Consummation of the transaction is contingent upon the completion of due
diligence, final negotiation and execution of definitive agreements, Board of
Director approval of the transaction, approval of regulatory bodies (if
necessary) and the satisfaction of other customary closing conditions, as well
as the satisfactory resolution of any issues that arise during the acquisition
process.

As a result there can be no assurance that the transaction will be consummated.

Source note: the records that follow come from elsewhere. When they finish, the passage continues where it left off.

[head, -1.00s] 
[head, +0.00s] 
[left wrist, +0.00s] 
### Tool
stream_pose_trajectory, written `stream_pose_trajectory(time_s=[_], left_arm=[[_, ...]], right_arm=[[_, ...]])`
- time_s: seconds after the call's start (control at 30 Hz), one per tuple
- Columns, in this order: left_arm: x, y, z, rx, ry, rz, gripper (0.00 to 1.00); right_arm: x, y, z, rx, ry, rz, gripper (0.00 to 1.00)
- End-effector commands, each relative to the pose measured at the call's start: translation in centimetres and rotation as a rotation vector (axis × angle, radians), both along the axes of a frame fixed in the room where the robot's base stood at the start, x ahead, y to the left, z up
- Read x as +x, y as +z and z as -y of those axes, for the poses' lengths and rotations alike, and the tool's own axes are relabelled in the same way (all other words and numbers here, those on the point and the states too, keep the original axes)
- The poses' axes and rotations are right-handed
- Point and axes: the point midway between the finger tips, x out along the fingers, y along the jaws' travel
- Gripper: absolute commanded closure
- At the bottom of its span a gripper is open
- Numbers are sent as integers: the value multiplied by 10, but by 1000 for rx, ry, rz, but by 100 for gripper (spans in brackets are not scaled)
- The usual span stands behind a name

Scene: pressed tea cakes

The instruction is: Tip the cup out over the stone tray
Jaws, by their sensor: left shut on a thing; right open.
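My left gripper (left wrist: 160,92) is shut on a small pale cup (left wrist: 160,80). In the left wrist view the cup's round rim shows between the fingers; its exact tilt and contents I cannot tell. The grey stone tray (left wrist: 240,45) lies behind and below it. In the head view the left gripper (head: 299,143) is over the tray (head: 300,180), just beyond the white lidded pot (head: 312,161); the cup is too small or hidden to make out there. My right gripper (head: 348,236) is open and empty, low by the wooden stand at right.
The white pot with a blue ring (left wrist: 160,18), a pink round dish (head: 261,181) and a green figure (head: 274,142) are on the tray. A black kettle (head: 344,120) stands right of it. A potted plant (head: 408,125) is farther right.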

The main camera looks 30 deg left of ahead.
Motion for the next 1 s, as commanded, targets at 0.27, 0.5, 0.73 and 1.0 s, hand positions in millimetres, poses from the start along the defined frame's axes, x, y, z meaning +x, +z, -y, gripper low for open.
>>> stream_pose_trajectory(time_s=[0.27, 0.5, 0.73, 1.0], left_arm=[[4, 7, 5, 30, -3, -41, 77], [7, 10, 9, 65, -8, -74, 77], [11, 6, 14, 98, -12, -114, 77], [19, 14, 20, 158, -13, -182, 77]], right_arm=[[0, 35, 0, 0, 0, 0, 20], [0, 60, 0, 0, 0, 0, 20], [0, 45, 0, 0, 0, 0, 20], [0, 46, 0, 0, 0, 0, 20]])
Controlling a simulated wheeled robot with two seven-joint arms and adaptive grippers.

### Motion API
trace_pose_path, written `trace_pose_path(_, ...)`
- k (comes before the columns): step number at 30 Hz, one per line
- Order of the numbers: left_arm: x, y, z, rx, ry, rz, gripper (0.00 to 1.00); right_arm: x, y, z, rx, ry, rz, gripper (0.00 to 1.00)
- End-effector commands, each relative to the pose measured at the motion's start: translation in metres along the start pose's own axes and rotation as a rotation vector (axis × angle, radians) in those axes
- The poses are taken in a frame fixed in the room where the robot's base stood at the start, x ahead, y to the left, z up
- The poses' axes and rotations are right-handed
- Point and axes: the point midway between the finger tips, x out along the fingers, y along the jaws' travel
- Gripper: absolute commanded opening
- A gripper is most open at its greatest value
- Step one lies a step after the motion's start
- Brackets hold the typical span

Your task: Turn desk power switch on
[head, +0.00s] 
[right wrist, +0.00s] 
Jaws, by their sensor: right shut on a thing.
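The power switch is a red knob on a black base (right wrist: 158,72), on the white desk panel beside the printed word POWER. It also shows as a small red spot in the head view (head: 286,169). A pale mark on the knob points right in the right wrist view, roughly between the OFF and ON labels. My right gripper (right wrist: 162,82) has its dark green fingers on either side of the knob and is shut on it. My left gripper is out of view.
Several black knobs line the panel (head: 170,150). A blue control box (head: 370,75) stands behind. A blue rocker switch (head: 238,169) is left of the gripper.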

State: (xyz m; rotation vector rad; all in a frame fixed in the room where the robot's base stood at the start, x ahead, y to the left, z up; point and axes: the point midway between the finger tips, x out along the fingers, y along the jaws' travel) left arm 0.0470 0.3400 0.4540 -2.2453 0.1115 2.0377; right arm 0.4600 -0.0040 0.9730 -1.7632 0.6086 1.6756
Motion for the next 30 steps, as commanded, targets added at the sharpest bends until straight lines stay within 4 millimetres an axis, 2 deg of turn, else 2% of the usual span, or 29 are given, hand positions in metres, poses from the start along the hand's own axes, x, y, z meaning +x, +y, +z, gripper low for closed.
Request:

G. Willi-Food International is one of Israel's largest food importers and a
single-source supplier of one of the world's most extensive ranges of quality
Kosher food products. It currently imports, markets and distributes more than
400 food products manufactured by some 100 top-tier suppliers throughout the
world to more than 1,000 customers. The Company excels in identifying changing
tastes in its markets and sourcing high-quality kosher products to address them.

Except for historical information contained herein, the matters set forth in
this release are forward-looking statements that are dependent on certain risks
and uncertainties, including such factors, among others, as market acceptance,
market demand, pricing, competition, changing economic conditions and other risk
factors detailed in the Company's SEC filings.